10-21 May 2010
International Training Centre of the ILO in Turin (Italy)
The main objective of this course was to provide participants with the necessary knowledge, tools and best practices to enhance their skills in the design and implementation of innovative and green LED strategies.
At the end of the course participants were able to:
- Recognise the linkage between globalisation, environment in general and climate change in particular, and sustainable local economic development;
- Appraise best practices of green development strategies and their potential for decent job and enterprise creation;
- Identify key economic sectors in their local economies with sustainable employment potential;
- Engage in social dialogue and partnership building for sustainable local economic development strategies.
Contents and methodology
This course built on the experience of the participants and their interaction with experts throughout their 2-week learning experience.
The format of the course varied, including classroom and conference style sessions and experiential learning during study visits. In particular, the course focused on 3 axes:
- LED – principles, stakeholders, process and initiatives;
- Green jobs – what opportunities and best practices to create “green jobs” in response to current employment and environment challenges?
- What can I do to green my local economy?
The seminar included a special “Local Dialogue Day” when the participants engaged in interactive discussion with representatives of workers, employers and governments at the local level. The discussion put emphasis on the role of social dialogue at the local level in the context of the current global crisis and the growing employment potential of green jobs.
This course included study visits to innovative LED experiences giving participants the opportunity to exchange with local stakeholders directly involved in the initiatives.
The ILO’s LED course was hosting LED specialists and practitioners both with academic and practitioners’ background with important experience in the field of LED and green jobs in Asia, Africa, Europe and Latin America.
Thoughout the course, the participants met, interacted and exchanged with high level experts working in the:
LED Programme at the London School of Economics,
LEED Programme of the OECD,
LED and Green Jobs Programme of the ILO,
LED Programmeof UNCDF,
Cluster and networks development programme of UNIDO,
Systemic Design Programme of the Politecnic University of Turin,
LED Programme of SENAC Sao Paolo,
Latin American LED network RED-DETE,
African LED network LEDNA,
Green Jobs Initiative in the Italian micro and small business association CNA, Mesopartner, etc.
Who should participate?
This course was aimed at all those involved in the decision-making, design and implementation of development strategies at the local level, including:
- Local, regional and national officials concerned with economic development or planning and environmental policies;
- Experts from international organisations, NGOs, Chambers of Commerce and other bodies dealing with territorial development, environment, etc;
- Representatives of workers, employers, local business organisations, cooperatives and other member based organisations;
- Economists and other social scientist, environmental experts.
In recent years regional and local economies have had to face increasing challenges. On the one hand, the process of globalisation altered the economic status quo rapidly in the last decade presenting both new economic opportunities and risks for cities, regions and nations. On the other hand, the recent economic and financial crisis has caused unprecedented levels of unemployment all over the world.

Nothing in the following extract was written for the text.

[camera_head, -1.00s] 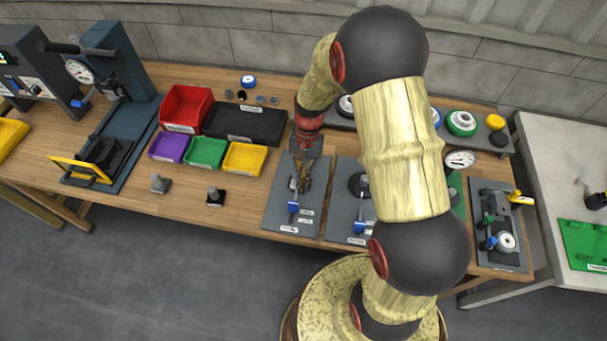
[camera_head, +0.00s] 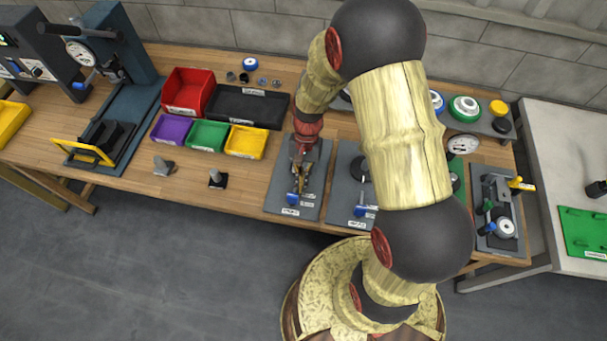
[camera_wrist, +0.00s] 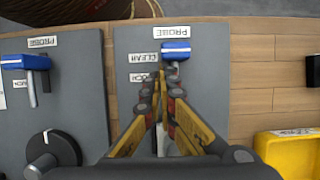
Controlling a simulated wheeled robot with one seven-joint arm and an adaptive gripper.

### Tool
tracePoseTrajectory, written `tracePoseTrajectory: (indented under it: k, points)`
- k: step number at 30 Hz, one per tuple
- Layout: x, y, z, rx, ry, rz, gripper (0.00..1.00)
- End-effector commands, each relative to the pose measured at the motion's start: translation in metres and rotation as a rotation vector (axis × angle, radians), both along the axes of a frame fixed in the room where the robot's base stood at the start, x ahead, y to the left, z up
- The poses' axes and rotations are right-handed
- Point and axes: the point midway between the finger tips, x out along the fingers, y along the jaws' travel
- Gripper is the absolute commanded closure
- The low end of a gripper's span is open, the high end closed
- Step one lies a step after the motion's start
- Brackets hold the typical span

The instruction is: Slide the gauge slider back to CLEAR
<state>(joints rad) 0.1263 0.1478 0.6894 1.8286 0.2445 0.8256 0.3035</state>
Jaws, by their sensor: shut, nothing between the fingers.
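The gauge slider is a blue block on a short stem; it shows in the wrist view (camera_wrist: 175,50) and the head view (camera_head: 292,199). My gripper (camera_wrist: 163,82) is shut and empty, pointing down at the plate just behind the slider. Its tips are close to the stem; whether they touch it I cannot tell.
A similar plate with another blue slider (camera_wrist: 25,62) and a black knob (camera_wrist: 52,150) lies alongside; it is right of mine in the head view. A yellow bin (camera_head: 246,142) and a dark tray (camera_head: 246,107) stand to the left. Bare wood lies between.

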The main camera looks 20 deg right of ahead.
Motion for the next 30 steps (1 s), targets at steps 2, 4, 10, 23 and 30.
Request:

In addition there is growing concern today about different environmental challenges, such as global warming, degradation of natural resources and the impact on the quality of life for present and future generations. In this context the transition towards a greener, low-carbon sustainable economy is ever more urgent.
Many policies required to achieve a green economy, will be taken at the international (i.e. Kyoto Protocol) and national level. However it will be at the local level where mechanisms and measures need to be developed and implemented to realise their goals.
At the same time, such a transition provides enormous opportunities for the creation of green jobs for local economies and enterprises across key economic sectors such as renewable energy, building and construction, transportation, basic industries, agriculture and forestry. To discover these opportunities there is a need for forward-thinking policies and strategies at the national and local level to facilitate and guide the process of greening businesses and economies.
Some of the questions that were addressed during the course included:
- What social and economic opportunities can arise from greener local systems?
- What are the key drivers of green employment?
- How can local communities invest to improve the quality of their environment and generate decent jobs at the local level?
- How can they benefit from these investments?
- Is it possible to increase the competitiveness of local systems by reducing their environmental impacts?
- What participatory mechanisms can be used to foster sustainable social, economic, environmental and institutional development at the local, provincial or regional level?
The course was offered in English, Spanish and Portuguese. Interaction among the three language groups was foreseen to stimulate knowledge sharing.